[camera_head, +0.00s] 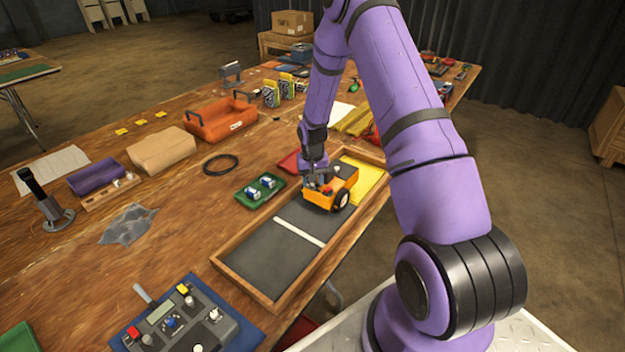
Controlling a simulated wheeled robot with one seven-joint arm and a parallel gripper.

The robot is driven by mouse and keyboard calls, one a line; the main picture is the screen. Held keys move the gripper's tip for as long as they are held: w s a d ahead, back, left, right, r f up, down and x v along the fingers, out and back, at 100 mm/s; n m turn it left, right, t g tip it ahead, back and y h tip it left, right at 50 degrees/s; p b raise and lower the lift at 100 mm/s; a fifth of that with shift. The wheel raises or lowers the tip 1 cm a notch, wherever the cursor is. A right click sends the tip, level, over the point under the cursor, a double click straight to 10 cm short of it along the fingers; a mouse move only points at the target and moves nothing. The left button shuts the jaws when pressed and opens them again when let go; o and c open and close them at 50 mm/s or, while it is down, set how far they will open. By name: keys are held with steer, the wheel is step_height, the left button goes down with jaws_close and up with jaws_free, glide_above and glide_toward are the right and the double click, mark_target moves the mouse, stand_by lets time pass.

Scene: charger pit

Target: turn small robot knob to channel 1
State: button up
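The small robot (345,196) is an orange, boxy vehicle with black wheels. It sits in the wooden-framed pit (240,277) with a dark floor, near its far end by a yellow patch. A white round part and a red part show on its top; I cannot tell which knob bears the channel marks or where it points. My gripper (317,184) points down at the left part of the small robot's top. Its fingertips are small and partly hidden against the vehicle, so I cannot tell whether they touch or grip a knob.
A control box (178,322) with knobs and a lever lies at the front left on a blue mat. A green tray (260,190) with small blue-white parts stands left of the pit. An orange toolbox (219,119) and a black cable ring (221,164) lie further left.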

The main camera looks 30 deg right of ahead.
⁂
Go through the listing above and quote it exactly, apart from its images.

[camera_head, +0.00s] 
Controlling a simulated wheeled robot with one seven-joint arm and a parallel gripper.

The robot is driven by mouse and keyboard calls, one a line; the main picture is the screen. Held keys move the gripper's tip for as long as they are held: w s a d ahead, back, left, right, r f up, down and x v along the fingers, out and back, at 100 mm/s; n m turn it left, right, t g tip it ahead, back and y h tip it left, right at 50 degrees/s; p b raise and lower the lift at 100 mm/s; a fifth of that with shift. The wheel raises or lowers the tip 1 cm a notch, wherever the cursor is. A right click sends the tip, level, over the point under the cursor, a double click straight to 10 cm short of it along the fingers; a mouse move only points at the target and moves nothing. The left button shuts the jaws when pressed and opens them again when let go; o and c open and close them at 50 mm/s or, while it is down, set how far they will open. By name: keys are held with steer, the wheel is step_height, the left button goes down with jaws_close and up with jaws_free, glide_above and glide_toward are the right and the double click, mark_target moves the mouse, stand_by lets time pass.

Scene: charger pit

Target: turn small robot knob to channel 1
State: button up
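The small robot (345,196) is an orange, boxy vehicle with black wheels. It sits in the wooden-framed pit (240,277) with a dark floor, near its far end by a yellow patch. A white round part and a red part show on its top; I cannot tell which knob bears the channel marks or where it points. My gripper (317,184) points down at the left part of the small robot's top. Its fingertips are small and partly hidden against the vehicle, so I cannot tell whether they touch or grip a knob.
A control box (178,322) with knobs and a lever lies at the front left on a blue mat. A green tray (260,190) with small blue-white parts stands left of the pit. An orange toolbox (219,119) and a black cable ring (221,164) lie further left.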

The main camera looks 30 deg right of ahead.

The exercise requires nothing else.